A couple of T-bone steaks or a round of cheeseburgers is likely to cost you a bit less this summer.

Go ahead, throw another T-bone on the grill. Thanks to a boom in beef production, steaks and burgers will finally be cheap enough this summer to rival pork and chicken.

The surge in output means the U.S. is headed for a meat bonanza. Americans are expected to eat 8 percent more red meat and poultry per capita this year compared with three years earlier — a record jump in government data going back to 1970. Beef, in particular, is expected to see increased consumer demand as prices in grocery stores drop, making the meat more competitive.

Retailers and restaurants are loading up on beef supplies, signaling that customers will enjoy summer promotions. Adding to the demand outlook is recent news that the U.S. may be getting closer to restarting trade with China, the world's second-biggest beef buyer, opening a market that's been shut since 2003. The brightening picture is drawing the attention of hedge funds, who have the most bullish holding on cattle futures since June 2014.

"If you lower prices enough, you can get products sold not just in the near term, but for the next three to five months," said Altin Kalo, an analyst at Manchester, New Hampshire-based Steiner Consulting Group, an economic and commodity-trading adviser. "For two or three years we were in a situation where beef went up and up, and it became difficult to run full promotions. Suddenly, the market switched and allowed more operators to do that."

While pork and chicken and typically less expensive than beef, the gap between the prices is narrowing. Steak's premium over pork chops is down 6.5 percent from a year ago.

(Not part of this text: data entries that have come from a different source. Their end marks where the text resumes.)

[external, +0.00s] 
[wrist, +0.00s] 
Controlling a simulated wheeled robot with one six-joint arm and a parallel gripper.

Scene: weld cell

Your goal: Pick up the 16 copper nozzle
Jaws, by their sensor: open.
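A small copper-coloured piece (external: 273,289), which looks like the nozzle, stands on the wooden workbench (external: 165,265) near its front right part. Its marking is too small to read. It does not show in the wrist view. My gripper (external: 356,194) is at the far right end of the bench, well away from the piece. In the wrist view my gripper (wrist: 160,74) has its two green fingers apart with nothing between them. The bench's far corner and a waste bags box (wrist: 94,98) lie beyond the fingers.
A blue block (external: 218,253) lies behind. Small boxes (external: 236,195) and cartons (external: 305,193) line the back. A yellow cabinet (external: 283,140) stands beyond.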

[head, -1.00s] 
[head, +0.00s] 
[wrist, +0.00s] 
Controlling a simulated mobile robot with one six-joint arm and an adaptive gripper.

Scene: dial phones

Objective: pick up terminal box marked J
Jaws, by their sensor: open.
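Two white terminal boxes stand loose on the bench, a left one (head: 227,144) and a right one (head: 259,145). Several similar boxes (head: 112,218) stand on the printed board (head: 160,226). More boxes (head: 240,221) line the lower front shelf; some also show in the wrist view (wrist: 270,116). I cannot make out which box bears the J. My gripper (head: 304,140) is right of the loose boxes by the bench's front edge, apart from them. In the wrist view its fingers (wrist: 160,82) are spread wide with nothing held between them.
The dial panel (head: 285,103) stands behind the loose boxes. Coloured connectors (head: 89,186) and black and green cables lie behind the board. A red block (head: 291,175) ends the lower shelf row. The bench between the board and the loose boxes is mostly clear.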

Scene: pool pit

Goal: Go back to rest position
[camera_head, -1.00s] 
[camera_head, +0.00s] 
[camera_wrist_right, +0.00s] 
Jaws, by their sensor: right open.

Above-average temperatures, favorable to grilling, and strengthening consumer confidence are also helping demand. As of April 7, the four-week average of beef sales for delivery between 22 and 60 days out was 34 percent more than a year earlier, according to U.S. Department of Agriculture data compiled by Steiner Consulting. The trend of higher sales has persisted all this year.

Even with booming demand and near-term supply tightness, the futures curve signals price declines in the longer-term. Contracts through the end of the year are trading at a discount to June futures.